Kembali pada riuh ricuhnya pilkada di Jakarta. Setelah kemenangan Anies - Sandi ini, apakah kondisi politik akan kondusif ?. Saya kira belum selesai. Sentimen SARA akan terus mengemuka pada pada bentuk lainnya. Karena perbedaan itulah titik lemah bangsa ini, namun sekaligus kekuatan yang mempersatukannya. Umat Islam di Indonesia dituntut untuk semakin dewasa, menerima dengan intelektual manusia yang bijaksana. Seperti yang dilakukan para pendiri bangsa ini, namun tegas dalam menjalankan syariat. Bangsa ini menjalani sejarah yang panjang untuk mempersatukannya. 72 tahun bukanlah umur bangsa ini, tapi sudah ribuan tahun saya kira. Keberagaman bukanlah sebuah perbedaan, namun adalah sebuah kekuatan utama bangsa ini. Bisa kita buktikan dalam sejarah bahwa bangsa ini adalah bangsa pejuang, setiap daerah memiliki kesadaran akan hal tersebut. Namun sejarah juga mencatat bagaimana dengan mudahnya kita sebagau sebuah bangsa dipisahkan oleh perbedaan diri kita sendiri.
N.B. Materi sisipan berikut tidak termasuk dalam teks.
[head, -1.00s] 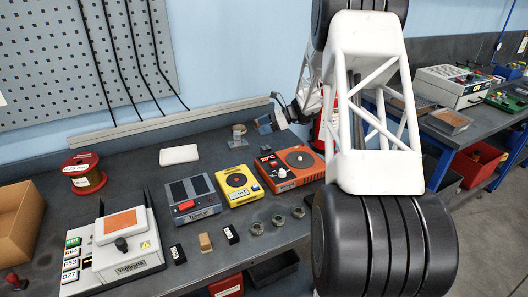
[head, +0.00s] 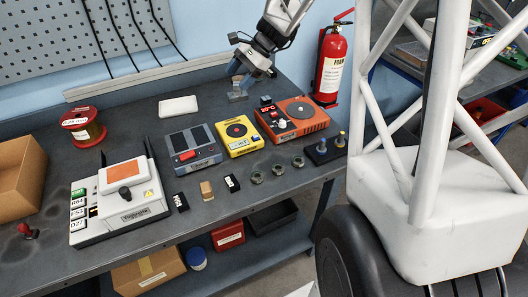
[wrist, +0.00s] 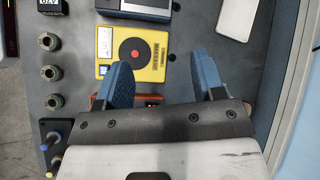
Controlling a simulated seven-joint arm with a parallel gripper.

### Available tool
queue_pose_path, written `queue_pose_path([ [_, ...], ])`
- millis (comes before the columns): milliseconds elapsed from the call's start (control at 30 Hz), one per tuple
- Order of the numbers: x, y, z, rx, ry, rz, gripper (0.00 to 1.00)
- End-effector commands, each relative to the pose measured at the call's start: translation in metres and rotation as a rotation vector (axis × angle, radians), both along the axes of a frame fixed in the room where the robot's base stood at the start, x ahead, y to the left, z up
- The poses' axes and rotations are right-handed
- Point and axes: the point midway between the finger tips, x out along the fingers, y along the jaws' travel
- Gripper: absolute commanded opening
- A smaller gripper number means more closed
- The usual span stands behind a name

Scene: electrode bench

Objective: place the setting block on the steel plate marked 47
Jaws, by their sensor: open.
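No plate in view has a readable 47. A small grey metal piece (head: 237,95) stands at the back of the bench, behind the yellow unit; I cannot tell whether it is the setting block. A tan block (head: 206,190) lies at the front between two black labelled blocks. My gripper (head: 240,80) is open, with blue fingers close above the grey piece; contact cannot be told. In the wrist view my gripper (wrist: 164,82) shows nothing held between its fingertips; the yellow unit lies beyond and below them.
The yellow unit (head: 236,136), orange unit (head: 305,127) and grey unit (head: 192,148) stand mid-bench. A white pad (head: 178,106) lies behind them. Several metal nuts (head: 278,169) line the front. A fire extinguisher (head: 331,65) is to the right. Bare bench lies left of the pad.

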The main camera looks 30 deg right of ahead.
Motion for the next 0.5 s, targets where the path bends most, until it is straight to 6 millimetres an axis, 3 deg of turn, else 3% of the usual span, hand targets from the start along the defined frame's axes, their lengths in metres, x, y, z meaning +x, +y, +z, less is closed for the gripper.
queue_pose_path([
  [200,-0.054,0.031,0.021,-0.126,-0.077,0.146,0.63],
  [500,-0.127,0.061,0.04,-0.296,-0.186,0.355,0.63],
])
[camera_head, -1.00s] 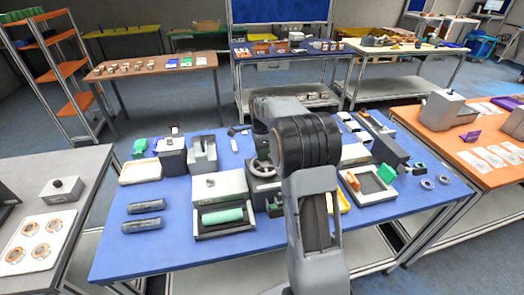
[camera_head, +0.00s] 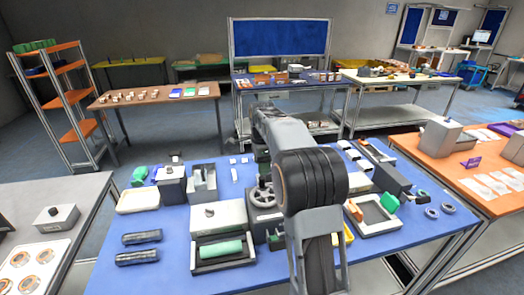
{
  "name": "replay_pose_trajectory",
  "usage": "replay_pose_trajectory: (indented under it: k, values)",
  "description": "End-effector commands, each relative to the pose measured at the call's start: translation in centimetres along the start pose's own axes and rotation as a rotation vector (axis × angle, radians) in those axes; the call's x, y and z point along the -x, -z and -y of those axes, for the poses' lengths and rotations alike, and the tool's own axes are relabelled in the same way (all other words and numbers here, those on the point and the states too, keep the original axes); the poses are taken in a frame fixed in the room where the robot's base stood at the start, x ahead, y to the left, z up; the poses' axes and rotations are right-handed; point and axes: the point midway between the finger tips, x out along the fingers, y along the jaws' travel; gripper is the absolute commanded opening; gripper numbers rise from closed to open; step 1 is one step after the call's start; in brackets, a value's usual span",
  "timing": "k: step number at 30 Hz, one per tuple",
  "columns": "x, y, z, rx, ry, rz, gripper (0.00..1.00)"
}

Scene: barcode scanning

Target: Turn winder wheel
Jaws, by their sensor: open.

Umat muslim Indonesia adalah role model dunia saat ini. Negara mana yang memiliki penduduk beragama Islam di dunia kecuali Indonesia ?. Menurut saya ini bukanlah sebuah kebetulan, Allah sudah mengaturnya dengan sangat sistematis. Tinggal bagaimana kita untuk bangkit menjadi umat muslim dunia yang kuat dan kembali menegakkan syariat Islam.